Advances in Classification of Sequence Data
Pradeep Kumar (University of Hyderabad, Gachibowli, India), P. Radha Krishna (University of Hyderabad, Gachibowli, India), Raju S. Bapi (University of Hyderabad, Gachibowli, India) and T. M. Padmaja (University of Hyderabad, Gachibowli, India)
Copyright: © 2008
In recent years, advanced information systems have enabled collection of increasingly large amounts of data that are sequential in nature. To analyze huge amounts of sequential data, the interdisciplinary field of Knowledge Discovery in Databases (KDD) is very useful. The most important step within the process of KDD is data mining, which is concerned with the extraction of the valid patterns. Recent research focus in data mining includes stream data mining, sequence data mining, web mining, text mining, visual mining, multimedia mining and multi-relational data mining.

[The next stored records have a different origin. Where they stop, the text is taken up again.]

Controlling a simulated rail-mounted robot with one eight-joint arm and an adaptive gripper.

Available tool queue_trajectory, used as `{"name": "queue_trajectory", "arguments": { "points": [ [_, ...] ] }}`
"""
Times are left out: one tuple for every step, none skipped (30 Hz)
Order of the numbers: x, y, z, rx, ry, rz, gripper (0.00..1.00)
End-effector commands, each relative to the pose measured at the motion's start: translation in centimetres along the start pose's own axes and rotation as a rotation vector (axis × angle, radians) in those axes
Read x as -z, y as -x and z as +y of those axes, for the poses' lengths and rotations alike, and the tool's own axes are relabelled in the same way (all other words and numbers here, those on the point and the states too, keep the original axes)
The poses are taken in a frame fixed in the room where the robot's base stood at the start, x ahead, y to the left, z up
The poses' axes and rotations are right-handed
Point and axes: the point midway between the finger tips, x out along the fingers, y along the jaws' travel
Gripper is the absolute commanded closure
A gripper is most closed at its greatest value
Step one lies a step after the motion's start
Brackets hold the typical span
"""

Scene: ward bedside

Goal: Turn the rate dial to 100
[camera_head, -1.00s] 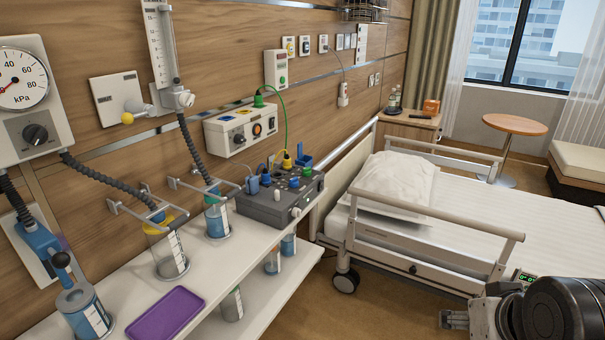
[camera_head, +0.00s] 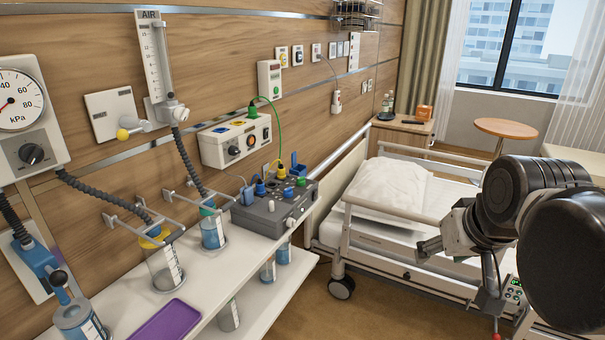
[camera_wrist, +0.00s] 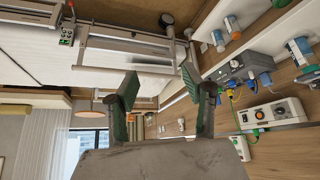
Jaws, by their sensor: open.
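No dial's label is legible, so I cannot tell which is the rate dial. A grey device (camera_head: 262,219) with small knobs and coloured plugs stands on the white shelf; a pale knob (camera_head: 291,222) is on its front.
A bed rail (camera_head: 405,212) lies between my arm and the shelf side. A purple tray (camera_head: 170,322) and several jars stand on the shelf (camera_head: 222,266). A gauge (camera_head: 20,105) and a flowmeter (camera_head: 153,60) hang on the wall. Air between gripper and device looks clear.

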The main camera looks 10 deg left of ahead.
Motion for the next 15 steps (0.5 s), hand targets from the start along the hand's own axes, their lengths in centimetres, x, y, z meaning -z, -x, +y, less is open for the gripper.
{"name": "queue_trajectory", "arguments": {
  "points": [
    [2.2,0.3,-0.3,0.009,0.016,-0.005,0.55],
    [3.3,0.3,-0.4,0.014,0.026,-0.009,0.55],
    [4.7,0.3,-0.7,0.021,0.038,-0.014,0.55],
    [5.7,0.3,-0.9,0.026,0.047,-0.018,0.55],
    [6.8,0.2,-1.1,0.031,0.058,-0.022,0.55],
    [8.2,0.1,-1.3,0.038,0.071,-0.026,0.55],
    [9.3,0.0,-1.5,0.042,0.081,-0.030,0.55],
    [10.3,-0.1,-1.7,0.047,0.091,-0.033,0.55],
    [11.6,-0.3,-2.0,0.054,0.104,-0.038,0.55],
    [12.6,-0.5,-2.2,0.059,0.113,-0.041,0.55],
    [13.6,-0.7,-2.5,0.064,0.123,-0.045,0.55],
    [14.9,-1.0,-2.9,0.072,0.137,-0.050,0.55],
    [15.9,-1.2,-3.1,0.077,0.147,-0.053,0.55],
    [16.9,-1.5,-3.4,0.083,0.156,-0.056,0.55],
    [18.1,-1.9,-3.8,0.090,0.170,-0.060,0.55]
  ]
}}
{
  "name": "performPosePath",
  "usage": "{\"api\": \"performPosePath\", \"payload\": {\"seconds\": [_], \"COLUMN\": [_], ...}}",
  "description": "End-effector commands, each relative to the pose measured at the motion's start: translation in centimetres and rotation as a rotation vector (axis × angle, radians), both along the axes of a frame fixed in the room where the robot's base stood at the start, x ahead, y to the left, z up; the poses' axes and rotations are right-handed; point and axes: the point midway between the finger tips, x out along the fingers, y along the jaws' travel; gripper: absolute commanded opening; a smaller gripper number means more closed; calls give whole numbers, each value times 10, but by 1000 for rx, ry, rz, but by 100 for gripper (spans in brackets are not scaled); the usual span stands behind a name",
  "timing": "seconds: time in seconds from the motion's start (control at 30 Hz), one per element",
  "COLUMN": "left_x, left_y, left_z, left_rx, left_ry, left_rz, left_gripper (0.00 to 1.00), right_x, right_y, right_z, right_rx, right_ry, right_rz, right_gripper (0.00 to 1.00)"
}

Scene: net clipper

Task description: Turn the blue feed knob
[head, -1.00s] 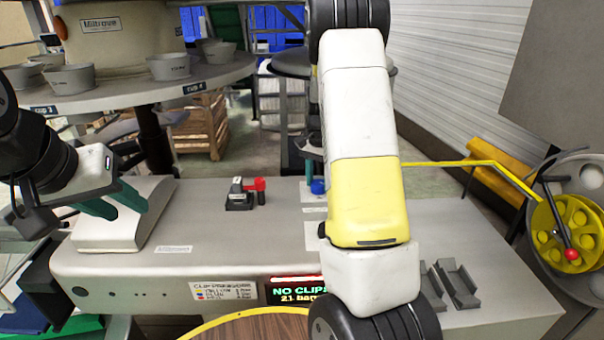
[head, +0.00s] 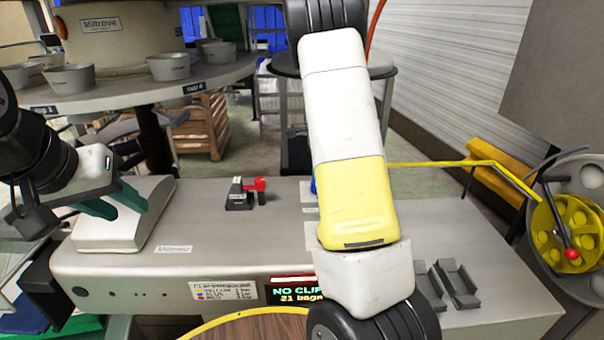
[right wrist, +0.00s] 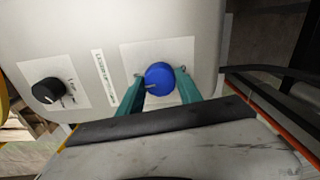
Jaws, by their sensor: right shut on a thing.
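The blue feed knob (right wrist: 159,77) is on a pale panel in the right wrist view. My right gripper (right wrist: 161,82) has its two teal fingers on either side of the knob, shut on it. In the head view my white and yellow right arm covers nearly all of the knob; only a blue sliver shows at its left edge (head: 314,187). My left gripper (head: 122,204) is open, its teal fingers apart and empty, over the pale raised cover at the left of the machine.
A black knob (right wrist: 48,91) sits left of the blue one. A red-handled clamp (head: 246,192) stands on the machine top (head: 215,225). A yellow wheel (head: 570,235) with a red-tipped lever is at the right. A round table with cups (head: 168,66) stands at the back left.

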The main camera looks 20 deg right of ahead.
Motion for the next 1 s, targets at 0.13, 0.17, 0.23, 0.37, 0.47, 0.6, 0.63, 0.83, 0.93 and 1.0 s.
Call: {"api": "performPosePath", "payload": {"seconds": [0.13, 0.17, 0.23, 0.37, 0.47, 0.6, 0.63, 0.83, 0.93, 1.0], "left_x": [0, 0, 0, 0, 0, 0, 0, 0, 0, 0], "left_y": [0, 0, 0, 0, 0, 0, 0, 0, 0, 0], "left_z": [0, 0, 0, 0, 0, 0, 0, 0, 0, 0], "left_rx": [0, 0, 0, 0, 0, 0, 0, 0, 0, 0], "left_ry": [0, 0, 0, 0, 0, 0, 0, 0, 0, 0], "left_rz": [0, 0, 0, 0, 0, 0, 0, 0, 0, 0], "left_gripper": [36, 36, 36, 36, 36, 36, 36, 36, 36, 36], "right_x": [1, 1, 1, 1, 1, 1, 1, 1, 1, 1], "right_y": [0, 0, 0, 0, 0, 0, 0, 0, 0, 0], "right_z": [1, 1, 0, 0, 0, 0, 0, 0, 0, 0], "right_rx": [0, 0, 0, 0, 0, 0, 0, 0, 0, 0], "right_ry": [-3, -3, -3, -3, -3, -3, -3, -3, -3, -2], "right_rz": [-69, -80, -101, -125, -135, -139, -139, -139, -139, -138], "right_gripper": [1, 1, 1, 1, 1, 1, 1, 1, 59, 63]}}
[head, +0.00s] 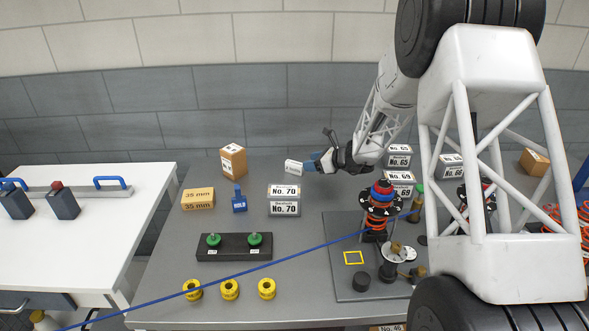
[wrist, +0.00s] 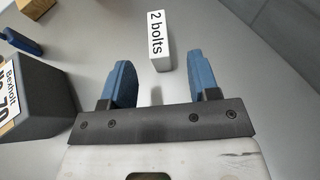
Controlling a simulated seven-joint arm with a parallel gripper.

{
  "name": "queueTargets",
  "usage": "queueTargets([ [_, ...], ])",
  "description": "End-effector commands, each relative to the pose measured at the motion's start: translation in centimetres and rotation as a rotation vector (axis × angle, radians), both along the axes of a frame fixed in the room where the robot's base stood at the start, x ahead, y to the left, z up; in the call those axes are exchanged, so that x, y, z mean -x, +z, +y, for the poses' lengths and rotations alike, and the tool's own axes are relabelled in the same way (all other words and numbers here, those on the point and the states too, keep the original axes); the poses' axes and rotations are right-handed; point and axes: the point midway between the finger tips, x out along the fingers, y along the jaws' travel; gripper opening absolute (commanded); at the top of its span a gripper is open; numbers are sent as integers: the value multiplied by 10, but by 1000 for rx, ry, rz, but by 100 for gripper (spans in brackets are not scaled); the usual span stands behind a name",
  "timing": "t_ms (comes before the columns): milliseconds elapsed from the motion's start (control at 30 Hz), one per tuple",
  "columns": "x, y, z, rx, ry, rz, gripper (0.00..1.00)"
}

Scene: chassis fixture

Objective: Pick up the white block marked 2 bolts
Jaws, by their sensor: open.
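The white block marked 2 bolts (wrist: 161,42) stands on the grey table, ahead of my fingertips and between their lines in the wrist view. In the head view the white block (head: 293,167) sits just left of my gripper (head: 319,163), its marking too small to read there. My gripper (wrist: 160,78) is open, with blue fingers apart and nothing between them.
A dark box marked No. 70 (head: 283,192) stands near my gripper and shows at the left of the wrist view (wrist: 32,98). A spring assembly (head: 378,211) stands on a plate (head: 342,225). A blue cable (head: 300,252) crosses the head view.

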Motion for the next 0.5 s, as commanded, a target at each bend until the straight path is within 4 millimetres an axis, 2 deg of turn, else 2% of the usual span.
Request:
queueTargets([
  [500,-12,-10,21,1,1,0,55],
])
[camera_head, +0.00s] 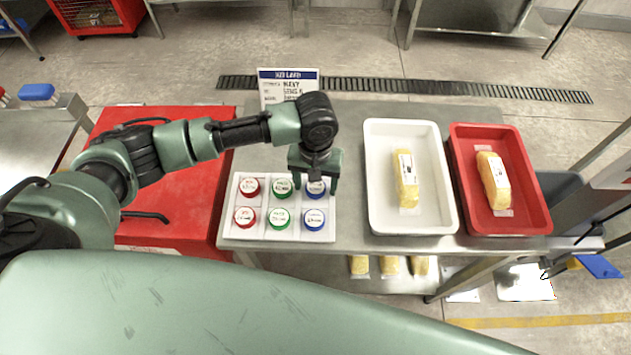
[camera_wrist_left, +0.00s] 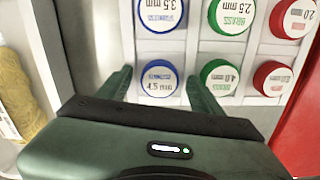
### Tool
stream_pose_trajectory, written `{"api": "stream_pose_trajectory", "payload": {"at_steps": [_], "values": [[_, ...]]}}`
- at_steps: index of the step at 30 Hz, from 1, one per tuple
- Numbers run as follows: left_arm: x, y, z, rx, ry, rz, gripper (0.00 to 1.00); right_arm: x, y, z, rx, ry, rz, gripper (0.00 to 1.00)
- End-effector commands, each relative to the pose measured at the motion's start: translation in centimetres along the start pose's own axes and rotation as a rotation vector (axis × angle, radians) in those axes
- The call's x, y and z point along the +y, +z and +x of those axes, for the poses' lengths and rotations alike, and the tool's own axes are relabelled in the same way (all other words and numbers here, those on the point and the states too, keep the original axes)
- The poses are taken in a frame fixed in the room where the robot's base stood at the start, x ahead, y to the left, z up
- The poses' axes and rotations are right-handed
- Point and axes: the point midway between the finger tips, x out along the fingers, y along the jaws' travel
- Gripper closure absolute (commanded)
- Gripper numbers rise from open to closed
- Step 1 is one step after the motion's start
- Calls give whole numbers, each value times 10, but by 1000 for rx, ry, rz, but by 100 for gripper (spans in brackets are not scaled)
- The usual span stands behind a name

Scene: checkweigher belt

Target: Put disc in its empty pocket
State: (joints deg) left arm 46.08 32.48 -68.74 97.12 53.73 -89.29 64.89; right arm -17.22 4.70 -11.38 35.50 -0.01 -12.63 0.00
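A white pocketed tray (camera_head: 230,213) on the steel table holds red, green and blue discs in two rows of three. A disc shows in every pocket I can make out. The far-row blue disc (camera_head: 315,188), marked 4.5 mm in the left wrist view (camera_wrist_left: 160,78), sits below my left gripper (camera_head: 315,183). In the left wrist view my left gripper (camera_wrist_left: 160,80) is open, one finger on each side of that disc, with gaps between. The near blue disc (camera_head: 314,219) is marked 3.5 mm. My right gripper is not in view.
Right of the disc tray stand a white tray (camera_head: 376,222) and a red tray (camera_head: 541,215), each with a yellow block. A label sign (camera_head: 288,88) stands behind the disc tray. A red cabinet (camera_head: 180,210) is to the left.

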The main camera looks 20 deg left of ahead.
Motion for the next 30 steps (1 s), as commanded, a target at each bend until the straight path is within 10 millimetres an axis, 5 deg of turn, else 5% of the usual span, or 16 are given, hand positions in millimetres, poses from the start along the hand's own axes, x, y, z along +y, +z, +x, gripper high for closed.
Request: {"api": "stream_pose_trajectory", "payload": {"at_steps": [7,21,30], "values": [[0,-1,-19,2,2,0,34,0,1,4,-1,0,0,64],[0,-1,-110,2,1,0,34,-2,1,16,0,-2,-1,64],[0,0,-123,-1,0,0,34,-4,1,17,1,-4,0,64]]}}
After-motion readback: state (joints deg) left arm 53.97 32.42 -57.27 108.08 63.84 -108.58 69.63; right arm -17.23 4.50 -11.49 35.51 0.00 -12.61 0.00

Sequence data may be discrete or continuous in nature. Most of the research on discrete sequence data concentrated on the discovery of frequently occurring patterns. However, comparatively less amount of work has been carried out in the area of discrete sequence data classification. In this chapter, data taxonomy is introduced with a review of the state of art for sequence data classification. The usefulness of embedding partial subsequence information extracted using sliding window technique into traditional classifier like kNN has been demonstrated. kNN has been tested with various vector based distance/similarity metrics. Further, with the use of S3M similarity metric, the full subsequence information embedded in the data sequences is extracted. The experimental data taken is DARPA’98 IDS benchmark dataset collected from UCIML dataset repository. The chapter closes by pointing out various application areas of sequence data and also the open issues in sequence data classification problem.